— start of Record excerpts —
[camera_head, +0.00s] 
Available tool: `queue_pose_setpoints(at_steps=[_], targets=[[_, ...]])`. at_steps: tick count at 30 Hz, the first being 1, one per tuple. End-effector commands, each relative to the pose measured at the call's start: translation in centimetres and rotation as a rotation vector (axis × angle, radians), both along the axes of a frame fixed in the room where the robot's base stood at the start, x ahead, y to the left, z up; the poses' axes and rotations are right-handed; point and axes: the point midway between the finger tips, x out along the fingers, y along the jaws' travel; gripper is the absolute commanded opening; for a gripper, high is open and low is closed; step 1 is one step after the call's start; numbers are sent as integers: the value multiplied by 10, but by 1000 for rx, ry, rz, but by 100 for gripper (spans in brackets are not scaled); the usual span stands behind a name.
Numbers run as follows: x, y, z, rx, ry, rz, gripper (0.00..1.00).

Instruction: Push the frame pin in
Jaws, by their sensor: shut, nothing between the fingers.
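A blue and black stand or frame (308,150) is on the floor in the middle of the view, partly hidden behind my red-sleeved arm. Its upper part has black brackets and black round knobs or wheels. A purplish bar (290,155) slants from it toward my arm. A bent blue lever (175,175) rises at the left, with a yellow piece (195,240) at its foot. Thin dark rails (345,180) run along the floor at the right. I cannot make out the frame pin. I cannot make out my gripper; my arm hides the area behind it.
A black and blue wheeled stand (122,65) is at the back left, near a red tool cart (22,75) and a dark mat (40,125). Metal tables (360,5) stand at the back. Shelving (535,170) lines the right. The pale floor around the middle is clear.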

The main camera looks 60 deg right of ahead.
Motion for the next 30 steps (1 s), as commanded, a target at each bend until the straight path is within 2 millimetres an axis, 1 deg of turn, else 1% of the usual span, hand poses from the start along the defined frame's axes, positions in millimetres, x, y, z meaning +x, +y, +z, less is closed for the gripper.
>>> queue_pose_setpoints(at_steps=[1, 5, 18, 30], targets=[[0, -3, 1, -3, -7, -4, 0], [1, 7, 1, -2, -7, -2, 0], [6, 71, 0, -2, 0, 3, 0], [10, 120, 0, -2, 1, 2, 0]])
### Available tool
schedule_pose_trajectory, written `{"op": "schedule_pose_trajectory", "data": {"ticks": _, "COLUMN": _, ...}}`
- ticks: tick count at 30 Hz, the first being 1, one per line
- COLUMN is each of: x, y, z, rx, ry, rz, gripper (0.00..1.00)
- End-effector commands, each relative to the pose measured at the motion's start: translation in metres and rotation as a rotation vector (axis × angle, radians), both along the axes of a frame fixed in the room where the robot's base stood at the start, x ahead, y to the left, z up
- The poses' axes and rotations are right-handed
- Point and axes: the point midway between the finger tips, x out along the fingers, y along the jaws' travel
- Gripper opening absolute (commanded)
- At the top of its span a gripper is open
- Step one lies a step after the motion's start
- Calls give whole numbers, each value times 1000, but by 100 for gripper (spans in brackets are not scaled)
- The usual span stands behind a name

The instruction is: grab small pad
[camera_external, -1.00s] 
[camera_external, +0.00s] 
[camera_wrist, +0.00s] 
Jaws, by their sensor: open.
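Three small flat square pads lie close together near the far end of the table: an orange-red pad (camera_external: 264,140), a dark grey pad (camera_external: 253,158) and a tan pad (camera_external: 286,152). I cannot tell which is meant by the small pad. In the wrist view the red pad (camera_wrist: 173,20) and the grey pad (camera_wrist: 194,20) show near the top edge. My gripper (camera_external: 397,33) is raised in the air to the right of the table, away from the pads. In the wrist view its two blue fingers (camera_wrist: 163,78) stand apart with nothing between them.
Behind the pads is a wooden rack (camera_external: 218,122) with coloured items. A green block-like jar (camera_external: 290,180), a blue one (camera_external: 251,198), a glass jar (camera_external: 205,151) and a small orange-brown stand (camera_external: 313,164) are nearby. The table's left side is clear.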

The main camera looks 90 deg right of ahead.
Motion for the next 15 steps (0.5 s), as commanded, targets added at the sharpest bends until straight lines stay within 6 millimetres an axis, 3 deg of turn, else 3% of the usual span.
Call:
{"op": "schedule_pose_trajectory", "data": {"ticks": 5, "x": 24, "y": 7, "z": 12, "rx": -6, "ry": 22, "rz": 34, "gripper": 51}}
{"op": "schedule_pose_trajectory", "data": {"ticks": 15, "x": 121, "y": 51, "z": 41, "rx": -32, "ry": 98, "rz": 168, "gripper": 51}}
— end of Record excerpts —
What is expected:
Where a line contains "until", copy that line.

Final answer:
Motion for the next 30 steps (1 s), as commanded, a target at each bend until the straight path is within 2 millimetres an axis, 1 deg of turn, else 1% of the usual span, hand poses from the start along the defined frame's axes, positions in millimetres, x, y, z meaning +x, +y, +z, less is closed for the gripper.
Motion for the next 15 steps (0.5 s), as commanded, targets added at the sharpest bends until straight lines stay within 6 millimetres an axis, 3 deg of turn, else 3% of the usual span.

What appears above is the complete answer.